Work required:
Identify the lines that contain the word "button", then copy them.

START Given data

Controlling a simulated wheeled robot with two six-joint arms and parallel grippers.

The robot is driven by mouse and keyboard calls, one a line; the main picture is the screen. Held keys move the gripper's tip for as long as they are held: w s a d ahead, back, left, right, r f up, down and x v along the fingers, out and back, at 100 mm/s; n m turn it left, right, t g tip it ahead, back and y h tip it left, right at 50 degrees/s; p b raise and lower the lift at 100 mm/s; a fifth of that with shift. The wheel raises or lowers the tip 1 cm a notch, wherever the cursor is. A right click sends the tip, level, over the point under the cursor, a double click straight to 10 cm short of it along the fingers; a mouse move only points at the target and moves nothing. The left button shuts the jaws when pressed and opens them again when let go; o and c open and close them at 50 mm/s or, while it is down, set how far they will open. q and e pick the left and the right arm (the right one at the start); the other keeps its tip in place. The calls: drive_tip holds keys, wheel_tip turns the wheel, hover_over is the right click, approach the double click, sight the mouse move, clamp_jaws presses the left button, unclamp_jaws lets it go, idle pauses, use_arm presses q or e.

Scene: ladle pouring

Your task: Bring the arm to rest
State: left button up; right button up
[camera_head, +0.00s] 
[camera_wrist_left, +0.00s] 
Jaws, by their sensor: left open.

END Given data

Worked solution:
The robot is driven by mouse and keyboard calls, one a line; the main picture is the screen. Held keys move the gripper's tip for as long as they are held: w s a d ahead, back, left, right, r f up, down and x v along the fingers, out and back, at 100 mm/s; n m turn it left, right, t g tip it ahead, back and y h tip it left, right at 50 degrees/s; p b raise and lower the lift at 100 mm/s; a fifth of that with shift. The wheel raises or lowers the tip 1 cm a notch, wherever the cursor is. A right click sends the tip, level, over the point under the cursor, a double click straight to 10 cm short of it along the fingers; a mouse move only points at the target and moves nothing. The left button shuts the jaws when pressed and opens them again when let go; o and c open and close them at 50 mm/s or, while it is down, set how far they will open. q and e pick the left and the right arm (the right one at the start); the other keeps its tip in place. The calls: drive_tip holds keys, wheel_tip turns the wheel, hover_over is the right click, approach the double click, sight the mouse move, clamp_jaws presses the left button, unclamp_jaws lets it go, idle pauses, use_arm presses q or e.
State: left button up; right button up

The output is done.